Bushmen in the Kalahari {Buschmänner in der Kalahari} (1907-1909) rushes – Rudolf Pöch *

A San man speaks and laughs with the person behind the camera, presumably Rudolf Pöch himself

30 mins., b&w, silent

Source : Filmarchiv Austria

These are the rushes from Rudolf Pöch‘s expedition to southern Africa. Notwithstanding the formal title in the archive catalogue, they appear all to have been shot in 1908, in what is now Namibia and northern Botswana. They include not only more extended versions of the circular dance and technical process sequences extracted by Paul Spindler for his 1959 film of the same name, but also the original silent footage that appears in  Buschmann spricht in den Phonographen post-synchronised in 1984.

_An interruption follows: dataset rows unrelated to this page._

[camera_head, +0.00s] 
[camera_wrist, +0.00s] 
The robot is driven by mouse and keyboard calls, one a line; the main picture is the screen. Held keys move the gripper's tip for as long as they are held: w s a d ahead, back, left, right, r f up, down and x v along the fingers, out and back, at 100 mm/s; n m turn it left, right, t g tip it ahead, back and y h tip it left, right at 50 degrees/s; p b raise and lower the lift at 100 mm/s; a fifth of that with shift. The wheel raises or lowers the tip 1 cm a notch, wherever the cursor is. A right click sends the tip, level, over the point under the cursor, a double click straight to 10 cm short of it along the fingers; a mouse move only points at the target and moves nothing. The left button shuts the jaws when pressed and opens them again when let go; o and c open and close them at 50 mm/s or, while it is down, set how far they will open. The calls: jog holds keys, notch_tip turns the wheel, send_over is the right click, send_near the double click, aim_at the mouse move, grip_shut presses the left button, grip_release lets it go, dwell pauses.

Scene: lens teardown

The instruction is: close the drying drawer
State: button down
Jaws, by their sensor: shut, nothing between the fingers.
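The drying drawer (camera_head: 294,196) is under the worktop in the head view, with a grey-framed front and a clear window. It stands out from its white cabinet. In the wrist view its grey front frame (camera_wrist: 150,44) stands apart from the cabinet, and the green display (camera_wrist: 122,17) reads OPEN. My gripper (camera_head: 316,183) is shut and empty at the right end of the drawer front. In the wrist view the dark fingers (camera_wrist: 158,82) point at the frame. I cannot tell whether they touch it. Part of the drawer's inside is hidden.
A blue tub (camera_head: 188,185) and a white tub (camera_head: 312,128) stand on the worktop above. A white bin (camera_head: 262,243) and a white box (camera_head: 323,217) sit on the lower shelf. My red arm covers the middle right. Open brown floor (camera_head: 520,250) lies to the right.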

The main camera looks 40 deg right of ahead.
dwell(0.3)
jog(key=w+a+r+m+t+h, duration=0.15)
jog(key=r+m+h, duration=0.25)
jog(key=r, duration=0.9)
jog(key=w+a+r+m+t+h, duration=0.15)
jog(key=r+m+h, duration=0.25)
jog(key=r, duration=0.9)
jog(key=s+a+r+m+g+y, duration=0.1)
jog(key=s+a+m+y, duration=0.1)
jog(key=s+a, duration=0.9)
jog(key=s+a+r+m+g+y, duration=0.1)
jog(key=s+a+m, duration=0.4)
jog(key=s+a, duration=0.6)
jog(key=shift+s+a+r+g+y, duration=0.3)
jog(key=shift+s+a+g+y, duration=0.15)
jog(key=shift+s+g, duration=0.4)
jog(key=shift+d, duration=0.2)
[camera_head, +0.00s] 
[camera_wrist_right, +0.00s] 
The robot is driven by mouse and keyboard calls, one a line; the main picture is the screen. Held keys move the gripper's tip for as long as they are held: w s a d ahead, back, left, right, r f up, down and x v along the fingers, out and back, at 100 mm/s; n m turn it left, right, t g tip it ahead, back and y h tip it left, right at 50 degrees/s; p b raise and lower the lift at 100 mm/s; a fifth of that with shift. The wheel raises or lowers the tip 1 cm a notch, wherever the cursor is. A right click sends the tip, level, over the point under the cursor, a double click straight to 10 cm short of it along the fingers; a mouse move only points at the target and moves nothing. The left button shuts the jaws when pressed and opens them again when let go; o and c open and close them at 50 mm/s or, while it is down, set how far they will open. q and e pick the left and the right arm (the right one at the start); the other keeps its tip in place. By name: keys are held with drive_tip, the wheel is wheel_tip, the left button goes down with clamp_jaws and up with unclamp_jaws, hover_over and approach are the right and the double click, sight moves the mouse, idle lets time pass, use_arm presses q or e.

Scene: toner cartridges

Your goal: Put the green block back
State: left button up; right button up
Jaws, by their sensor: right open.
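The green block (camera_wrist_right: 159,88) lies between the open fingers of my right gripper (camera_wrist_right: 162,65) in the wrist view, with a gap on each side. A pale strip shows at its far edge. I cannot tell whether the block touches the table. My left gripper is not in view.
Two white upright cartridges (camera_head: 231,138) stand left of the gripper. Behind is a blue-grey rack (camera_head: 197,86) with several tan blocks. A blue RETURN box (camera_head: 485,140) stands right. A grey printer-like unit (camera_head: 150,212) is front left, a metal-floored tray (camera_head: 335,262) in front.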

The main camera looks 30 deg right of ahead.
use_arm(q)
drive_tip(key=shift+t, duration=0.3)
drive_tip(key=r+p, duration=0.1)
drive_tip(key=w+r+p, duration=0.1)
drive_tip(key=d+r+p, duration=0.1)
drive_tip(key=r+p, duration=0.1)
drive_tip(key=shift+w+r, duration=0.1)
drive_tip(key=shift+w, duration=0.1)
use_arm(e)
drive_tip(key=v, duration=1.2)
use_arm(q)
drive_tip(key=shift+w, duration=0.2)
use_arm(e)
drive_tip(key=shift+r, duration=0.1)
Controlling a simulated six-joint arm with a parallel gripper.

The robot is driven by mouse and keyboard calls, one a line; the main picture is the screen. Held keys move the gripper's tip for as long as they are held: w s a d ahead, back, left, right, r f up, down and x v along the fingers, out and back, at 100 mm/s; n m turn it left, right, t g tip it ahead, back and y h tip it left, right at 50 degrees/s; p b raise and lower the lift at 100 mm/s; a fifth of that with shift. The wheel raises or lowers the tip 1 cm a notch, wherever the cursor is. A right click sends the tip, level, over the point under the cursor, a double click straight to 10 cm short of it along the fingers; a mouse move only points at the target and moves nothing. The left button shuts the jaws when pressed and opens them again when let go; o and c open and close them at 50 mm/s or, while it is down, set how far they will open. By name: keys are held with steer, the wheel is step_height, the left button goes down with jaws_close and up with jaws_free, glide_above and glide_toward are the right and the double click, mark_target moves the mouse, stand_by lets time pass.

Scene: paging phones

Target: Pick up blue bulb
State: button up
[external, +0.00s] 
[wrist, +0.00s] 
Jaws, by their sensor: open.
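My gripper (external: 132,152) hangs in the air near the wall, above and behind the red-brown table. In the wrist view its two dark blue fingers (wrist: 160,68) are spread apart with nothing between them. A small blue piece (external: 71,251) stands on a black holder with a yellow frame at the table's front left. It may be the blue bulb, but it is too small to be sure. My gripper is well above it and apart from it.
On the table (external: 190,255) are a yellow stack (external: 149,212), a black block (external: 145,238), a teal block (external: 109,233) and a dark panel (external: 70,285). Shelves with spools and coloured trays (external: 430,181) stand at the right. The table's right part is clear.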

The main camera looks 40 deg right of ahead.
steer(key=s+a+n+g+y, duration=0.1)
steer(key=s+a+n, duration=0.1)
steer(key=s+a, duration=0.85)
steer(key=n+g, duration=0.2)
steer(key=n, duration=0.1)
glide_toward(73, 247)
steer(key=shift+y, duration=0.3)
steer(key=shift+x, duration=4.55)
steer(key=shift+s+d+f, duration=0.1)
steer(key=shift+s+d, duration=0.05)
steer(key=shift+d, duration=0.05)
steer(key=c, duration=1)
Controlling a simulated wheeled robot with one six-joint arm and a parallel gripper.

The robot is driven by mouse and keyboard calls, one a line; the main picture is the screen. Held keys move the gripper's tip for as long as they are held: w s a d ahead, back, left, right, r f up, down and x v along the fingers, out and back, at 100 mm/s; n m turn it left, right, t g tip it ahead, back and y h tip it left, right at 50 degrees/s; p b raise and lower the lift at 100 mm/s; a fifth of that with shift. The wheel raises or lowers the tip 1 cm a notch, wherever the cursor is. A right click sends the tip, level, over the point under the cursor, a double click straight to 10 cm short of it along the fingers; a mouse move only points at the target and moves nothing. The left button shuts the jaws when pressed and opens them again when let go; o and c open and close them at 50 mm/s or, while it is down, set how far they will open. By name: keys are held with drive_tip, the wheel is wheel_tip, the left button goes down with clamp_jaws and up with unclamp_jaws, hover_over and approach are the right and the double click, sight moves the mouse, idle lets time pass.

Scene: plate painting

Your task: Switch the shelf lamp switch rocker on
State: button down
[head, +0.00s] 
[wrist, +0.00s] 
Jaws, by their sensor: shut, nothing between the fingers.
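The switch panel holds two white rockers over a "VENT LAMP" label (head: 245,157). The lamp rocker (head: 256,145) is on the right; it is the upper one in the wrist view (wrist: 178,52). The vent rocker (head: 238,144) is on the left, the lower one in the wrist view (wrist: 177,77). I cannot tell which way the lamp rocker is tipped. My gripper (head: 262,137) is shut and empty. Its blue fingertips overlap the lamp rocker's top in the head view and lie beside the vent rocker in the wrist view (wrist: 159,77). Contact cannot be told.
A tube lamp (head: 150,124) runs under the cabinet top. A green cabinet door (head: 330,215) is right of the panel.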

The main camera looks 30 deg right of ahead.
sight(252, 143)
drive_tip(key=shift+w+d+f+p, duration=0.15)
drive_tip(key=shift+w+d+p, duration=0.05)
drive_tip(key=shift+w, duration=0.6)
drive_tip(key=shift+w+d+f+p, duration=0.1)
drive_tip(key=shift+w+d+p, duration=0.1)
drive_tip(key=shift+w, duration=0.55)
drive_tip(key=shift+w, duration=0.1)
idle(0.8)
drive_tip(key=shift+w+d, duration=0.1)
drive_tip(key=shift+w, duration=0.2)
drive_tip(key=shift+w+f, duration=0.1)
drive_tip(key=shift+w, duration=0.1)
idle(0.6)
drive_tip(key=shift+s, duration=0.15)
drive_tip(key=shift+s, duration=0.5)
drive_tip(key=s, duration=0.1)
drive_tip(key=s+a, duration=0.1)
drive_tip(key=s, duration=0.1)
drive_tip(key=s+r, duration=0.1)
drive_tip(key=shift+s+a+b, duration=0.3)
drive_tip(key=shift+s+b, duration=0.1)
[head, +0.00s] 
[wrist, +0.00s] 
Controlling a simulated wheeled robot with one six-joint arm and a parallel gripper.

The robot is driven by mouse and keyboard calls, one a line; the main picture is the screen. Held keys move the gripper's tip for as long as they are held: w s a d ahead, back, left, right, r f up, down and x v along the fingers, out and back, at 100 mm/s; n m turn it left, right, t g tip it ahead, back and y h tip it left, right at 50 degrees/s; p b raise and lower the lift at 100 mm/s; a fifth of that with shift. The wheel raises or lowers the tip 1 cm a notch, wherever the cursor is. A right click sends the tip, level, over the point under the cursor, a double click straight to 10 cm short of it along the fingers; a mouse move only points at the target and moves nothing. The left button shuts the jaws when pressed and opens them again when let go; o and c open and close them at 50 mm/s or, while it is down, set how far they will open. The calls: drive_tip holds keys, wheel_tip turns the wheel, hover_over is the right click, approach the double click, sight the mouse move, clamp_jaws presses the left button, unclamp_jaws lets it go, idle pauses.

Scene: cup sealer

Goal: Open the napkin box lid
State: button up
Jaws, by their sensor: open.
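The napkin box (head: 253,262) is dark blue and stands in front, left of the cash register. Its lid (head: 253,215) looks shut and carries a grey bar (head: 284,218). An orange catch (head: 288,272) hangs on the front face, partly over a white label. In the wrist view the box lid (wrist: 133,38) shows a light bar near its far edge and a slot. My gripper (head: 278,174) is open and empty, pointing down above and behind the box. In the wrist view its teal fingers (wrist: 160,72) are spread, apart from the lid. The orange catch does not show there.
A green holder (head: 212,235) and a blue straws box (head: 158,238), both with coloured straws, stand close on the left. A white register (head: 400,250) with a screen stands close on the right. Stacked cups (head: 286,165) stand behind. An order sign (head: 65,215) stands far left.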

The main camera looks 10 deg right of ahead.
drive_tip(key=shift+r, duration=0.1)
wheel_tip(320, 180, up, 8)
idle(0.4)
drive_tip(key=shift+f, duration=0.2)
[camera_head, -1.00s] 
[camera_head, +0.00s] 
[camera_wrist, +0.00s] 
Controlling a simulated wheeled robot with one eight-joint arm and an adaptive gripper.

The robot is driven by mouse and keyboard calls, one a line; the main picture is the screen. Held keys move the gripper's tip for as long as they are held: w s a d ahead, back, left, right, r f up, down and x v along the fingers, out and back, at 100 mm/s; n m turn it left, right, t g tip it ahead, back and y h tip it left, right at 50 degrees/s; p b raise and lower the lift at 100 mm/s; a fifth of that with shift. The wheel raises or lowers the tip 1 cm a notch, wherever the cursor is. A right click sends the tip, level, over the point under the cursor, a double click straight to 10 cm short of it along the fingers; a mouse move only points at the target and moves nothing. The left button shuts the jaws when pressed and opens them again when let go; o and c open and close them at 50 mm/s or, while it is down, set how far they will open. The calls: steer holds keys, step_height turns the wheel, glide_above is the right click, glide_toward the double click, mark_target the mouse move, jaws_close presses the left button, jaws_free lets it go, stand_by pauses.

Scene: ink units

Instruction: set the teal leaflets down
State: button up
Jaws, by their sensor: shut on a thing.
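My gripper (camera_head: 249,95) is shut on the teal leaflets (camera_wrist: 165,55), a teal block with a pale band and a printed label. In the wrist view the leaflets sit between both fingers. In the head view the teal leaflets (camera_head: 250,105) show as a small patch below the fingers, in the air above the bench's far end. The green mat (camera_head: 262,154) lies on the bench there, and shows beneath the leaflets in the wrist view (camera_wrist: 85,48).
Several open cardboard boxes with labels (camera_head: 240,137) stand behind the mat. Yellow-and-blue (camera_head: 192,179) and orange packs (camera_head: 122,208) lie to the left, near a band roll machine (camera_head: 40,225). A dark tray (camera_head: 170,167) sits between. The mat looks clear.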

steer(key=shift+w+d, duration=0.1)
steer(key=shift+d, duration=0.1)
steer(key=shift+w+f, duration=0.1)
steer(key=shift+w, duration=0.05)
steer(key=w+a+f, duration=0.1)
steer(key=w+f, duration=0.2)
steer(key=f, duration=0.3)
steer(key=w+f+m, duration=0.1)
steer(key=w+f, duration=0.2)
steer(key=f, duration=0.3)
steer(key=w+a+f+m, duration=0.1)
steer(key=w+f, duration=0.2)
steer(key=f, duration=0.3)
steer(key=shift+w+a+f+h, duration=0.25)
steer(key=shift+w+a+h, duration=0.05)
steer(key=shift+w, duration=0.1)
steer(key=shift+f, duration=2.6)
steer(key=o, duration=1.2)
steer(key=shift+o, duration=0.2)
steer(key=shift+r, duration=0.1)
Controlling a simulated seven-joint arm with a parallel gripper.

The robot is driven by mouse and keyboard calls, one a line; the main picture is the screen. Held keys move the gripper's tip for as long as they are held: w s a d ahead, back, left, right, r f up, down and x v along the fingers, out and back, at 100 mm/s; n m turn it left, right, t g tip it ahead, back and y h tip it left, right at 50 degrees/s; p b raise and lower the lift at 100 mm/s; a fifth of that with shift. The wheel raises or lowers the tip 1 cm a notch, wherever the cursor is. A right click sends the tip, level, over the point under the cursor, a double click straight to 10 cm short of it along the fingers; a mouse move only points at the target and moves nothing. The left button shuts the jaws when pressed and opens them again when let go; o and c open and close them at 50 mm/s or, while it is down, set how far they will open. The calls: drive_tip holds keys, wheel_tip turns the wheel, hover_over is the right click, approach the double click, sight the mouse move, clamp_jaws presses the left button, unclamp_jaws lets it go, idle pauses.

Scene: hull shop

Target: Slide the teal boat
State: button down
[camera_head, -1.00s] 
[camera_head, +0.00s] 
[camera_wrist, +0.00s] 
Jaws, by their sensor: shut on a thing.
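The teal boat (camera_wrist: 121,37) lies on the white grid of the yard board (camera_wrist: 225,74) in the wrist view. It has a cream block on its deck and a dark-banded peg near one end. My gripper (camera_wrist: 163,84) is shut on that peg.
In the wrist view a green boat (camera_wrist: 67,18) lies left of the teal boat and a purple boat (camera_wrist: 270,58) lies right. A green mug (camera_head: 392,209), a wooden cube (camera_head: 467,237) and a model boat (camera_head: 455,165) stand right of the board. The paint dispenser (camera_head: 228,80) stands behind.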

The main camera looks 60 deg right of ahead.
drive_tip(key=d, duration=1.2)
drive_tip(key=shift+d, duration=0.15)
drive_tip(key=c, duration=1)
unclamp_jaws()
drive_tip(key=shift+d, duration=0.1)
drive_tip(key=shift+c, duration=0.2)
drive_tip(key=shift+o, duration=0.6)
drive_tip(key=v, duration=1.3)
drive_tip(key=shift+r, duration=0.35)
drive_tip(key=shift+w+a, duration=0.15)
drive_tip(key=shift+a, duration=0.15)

These rushes  also include some additional sequences that Spindler seemingly thought did not merit inclusion in his edited film. These include a shot of one of his subjects looking directly into the camera, smiling, laughing and apparently speaking to Pöch, perhaps the most intimate shot in all of his fieldwork (see above).

There are also two interesting shots of a boy running into the bush and back up to the camera, and finally, several shots of Pöch’s assistants wrangling the oxen that pulled his supply cart, which although of limited ethnographicness are the most cinematically striking shots in the rushes.

It seems likely that Spindler would have excluded these shots because they were all in some sense reflexive, and therefore in conflict with 1950s ideas about the need for ethnographic film to be ‘scientific’ and ‘objective’.